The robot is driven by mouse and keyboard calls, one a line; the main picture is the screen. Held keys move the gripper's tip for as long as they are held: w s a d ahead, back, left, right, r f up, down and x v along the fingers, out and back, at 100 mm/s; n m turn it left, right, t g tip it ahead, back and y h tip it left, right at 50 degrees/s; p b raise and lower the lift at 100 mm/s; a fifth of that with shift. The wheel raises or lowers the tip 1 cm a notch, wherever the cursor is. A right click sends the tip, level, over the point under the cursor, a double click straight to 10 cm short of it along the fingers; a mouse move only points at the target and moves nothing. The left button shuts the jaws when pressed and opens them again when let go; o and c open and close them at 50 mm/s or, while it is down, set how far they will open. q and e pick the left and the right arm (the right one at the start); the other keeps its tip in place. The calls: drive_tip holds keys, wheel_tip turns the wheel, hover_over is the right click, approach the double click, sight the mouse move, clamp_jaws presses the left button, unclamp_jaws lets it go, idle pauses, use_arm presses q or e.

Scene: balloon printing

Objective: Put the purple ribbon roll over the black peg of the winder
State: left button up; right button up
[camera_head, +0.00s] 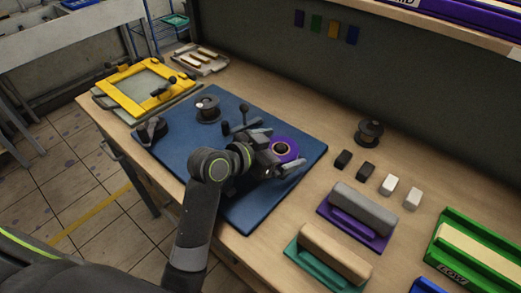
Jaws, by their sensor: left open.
|---|
WHAT IS ASKED: Beginning with the line that contains "State: left button up; right button up", repeat every remaining line of the data exactly, the last line included, and omit pictures.

SOLUTION TO THE EXERCISE:
State: left button up; right button up
[camera_head, +0.00s] 
Jaws, by their sensor: left open.

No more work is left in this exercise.